His statement has put the government on a collision course with the vast majority of working people in Britain. For the past months Blair has been touring the world insisting that Britain is the most steadfast ally of the Bush administration and can be relied upon to back war no matter what. Saturday’s protest will demonstrate before the eyes of the world just how isolated Blair’s government really is and the full extent of public hostility to Bush’s war.

Because of this, for several weeks the government had toyed with banning the London demonstration from its final destination point of Hyde Park. In the end it had to back down because such a flagrant attack on democratic rights would only have galvanised opposition.

The latest security operation not only provides opportunities to limit, at the very least, the size of the protest, but also to mount provocations against it. The Metropolitan Police have urged people not to travel to the capital. A number of Underground stations could be closed and roads are sealed off.

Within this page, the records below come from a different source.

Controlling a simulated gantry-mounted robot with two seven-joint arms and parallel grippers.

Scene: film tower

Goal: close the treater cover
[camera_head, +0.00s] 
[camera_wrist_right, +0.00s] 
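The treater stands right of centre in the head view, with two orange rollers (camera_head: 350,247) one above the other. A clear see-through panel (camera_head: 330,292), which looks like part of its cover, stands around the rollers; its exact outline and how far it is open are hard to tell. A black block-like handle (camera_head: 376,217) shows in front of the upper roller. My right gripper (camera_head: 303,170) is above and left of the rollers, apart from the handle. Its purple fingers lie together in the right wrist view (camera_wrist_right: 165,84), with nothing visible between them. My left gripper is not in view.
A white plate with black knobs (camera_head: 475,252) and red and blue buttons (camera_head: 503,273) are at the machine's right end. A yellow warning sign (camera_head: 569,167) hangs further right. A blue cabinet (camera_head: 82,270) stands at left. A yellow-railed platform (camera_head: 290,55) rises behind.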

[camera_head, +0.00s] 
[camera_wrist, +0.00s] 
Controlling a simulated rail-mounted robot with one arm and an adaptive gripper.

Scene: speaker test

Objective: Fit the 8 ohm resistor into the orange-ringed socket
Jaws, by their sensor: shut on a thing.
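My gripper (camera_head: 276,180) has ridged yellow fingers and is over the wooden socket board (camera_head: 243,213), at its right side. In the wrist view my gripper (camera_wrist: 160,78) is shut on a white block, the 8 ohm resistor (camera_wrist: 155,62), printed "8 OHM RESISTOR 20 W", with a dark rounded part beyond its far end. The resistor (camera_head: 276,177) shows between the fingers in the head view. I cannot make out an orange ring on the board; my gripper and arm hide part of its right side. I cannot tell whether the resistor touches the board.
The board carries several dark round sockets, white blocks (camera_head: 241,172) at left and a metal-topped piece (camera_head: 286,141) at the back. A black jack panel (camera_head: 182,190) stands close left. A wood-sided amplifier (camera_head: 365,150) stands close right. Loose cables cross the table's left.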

One can not exclude the possibility of coaches and other vehicles being stopped and searched and arrests made. A terrorist threat could also be used to cancel the demonstration, even at this late stage. All that would be required is the announcement of a bomb threat.

Whatever happens on the day, the militarisation of civilian life that is accompanying the drive to war against Iraq represents an ongoing danger to democratic rights. Police have already said that troops could be deployed in central London.

There is no call to be alarmist but one must recognise that we are dealing with a desperate government, that is bent on pursuing a war without any political mandate to do so and which has demonstrated repeatedly its contempt for the democratic rights of its own citizens.